Malgré les fautes énormes commises par M. Dumoulin, architecte sans goût et sans aucune connaissance de l'art chrétien, dans la reconstruction de l'église, elle offre un coup d'oeil agréable, grâce à la richesse de ses vitraux, de son autel, de son jeu d'orgue. On y remarque surtout une table en pierre, désignée par les habitants du nom de Notre-Dame-de-Lorette, sur laquelle la Vierge est représentée avec ses divers attributs : la Tour, l'Etoile, la Porte, à peu près comme à Montdidier, c'est-à-dire au milieu des nuages et semblant planer sur les villes et les campagnes, qu'on distingue sous ses pieds. On ne compte guère que trois pierres semblables dans le département de la Somme. Au moment de la restauration de l'église, l'entrepreneur des travaux s'étant emparé de cette pierre, les habitants furieux se jetèrent sur lui et le forcèrent à la restituer.
Les titres anciens constatent encore l'existence d'une chapelle de saint Nicolas, connue sous le nom de Notre-Dame Marie Lenoir, ainsi nommée à cause de Jean Du Bosquet, doyen de Vignacourt, qui la fonda pour le repos de dame Marie Lenoir, sa soeur. Il acheta, à cet effet, au mois de septembre 1284, trente journaux de terre à Bernard d'Amiens, chevalier, avec l'agrément de Dreux, Vidame d'Amiens, seigneur de Vignacourt. Cette acquisition fut amortie par Jean, sire de Picquigny. La chapelle jouissait d'un revenu de 60 livres et avait pour patron l'Evêque d'Amiens et pour collateur le seigneur du lieu. (Invent. de l'Evêché, fol. 116).
Cette chapelle fut unie au Collège des RR. PP. Jésuites d'Amiens, le 19 avril 1608, et la réunio confirmée par une bulle du Pape Paul V, du 1er décembre 1608.

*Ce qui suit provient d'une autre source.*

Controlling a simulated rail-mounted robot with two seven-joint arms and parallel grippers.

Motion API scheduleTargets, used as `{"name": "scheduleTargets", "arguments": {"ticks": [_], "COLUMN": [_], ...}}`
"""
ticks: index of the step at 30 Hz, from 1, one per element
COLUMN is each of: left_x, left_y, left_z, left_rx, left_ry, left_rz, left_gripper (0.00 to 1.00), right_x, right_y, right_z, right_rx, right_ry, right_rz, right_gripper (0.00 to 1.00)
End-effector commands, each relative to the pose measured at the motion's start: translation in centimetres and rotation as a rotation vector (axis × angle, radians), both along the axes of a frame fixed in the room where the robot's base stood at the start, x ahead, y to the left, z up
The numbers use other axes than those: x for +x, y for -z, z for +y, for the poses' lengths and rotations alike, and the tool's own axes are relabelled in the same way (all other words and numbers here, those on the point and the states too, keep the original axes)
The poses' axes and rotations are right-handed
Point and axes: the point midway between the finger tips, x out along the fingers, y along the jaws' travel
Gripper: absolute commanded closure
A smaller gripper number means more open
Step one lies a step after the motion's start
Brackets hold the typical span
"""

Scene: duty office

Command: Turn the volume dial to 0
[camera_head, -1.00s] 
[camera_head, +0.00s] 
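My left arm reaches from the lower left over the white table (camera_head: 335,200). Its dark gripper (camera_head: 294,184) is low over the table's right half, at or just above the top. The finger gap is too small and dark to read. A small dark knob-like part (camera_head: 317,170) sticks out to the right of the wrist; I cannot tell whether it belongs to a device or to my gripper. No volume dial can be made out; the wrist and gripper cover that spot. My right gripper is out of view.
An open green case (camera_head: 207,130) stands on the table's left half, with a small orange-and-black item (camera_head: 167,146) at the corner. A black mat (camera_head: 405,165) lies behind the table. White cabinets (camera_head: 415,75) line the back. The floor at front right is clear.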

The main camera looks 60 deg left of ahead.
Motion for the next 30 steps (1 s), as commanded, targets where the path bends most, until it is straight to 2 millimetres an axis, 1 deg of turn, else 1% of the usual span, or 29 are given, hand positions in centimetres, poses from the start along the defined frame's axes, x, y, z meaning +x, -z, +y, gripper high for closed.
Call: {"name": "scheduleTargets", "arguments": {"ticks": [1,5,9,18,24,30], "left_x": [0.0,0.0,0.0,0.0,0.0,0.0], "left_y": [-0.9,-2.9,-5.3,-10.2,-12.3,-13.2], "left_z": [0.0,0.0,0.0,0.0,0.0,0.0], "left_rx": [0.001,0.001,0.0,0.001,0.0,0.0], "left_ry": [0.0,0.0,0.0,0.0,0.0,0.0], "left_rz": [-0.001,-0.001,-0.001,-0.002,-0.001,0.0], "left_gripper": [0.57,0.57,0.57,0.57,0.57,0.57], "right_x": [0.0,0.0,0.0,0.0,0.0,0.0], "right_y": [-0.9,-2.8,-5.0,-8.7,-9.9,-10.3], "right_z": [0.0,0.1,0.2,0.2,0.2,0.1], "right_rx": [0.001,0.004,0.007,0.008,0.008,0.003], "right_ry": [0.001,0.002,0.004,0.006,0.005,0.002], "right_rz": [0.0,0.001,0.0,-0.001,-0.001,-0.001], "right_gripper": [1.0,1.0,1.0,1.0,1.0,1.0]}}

(Pouillé de 1736.-- Invent. des titres du Collège, p. 38et 102.-- Titres du Collège, E. 3.-- Darsy, Bénéf. de l'Eglise d'Am., t. I.)

introduction
I. origine, situation, division territoriale, foires et marchés, etc.
II. Vignacourt sous les Normands et les Croisades. (879-1096-1250.)
III Vignacourt pendant les sièges de Picquigny, Amiens et Corbie. (1470-1597-1636.)
IV Vignacourt sous les chevaliers de Malte. (1601-1697.)
V. Etablissement de la commune à Vignacourt.-- Administration.
VI. Maladrerie - Ecoles communales.
VII. Paroisse et Doyenné de Vignacourt.
VIII. Chapitre de Saint-Firmin de Vignacourt.
X. Seigneurie de Vignacourt.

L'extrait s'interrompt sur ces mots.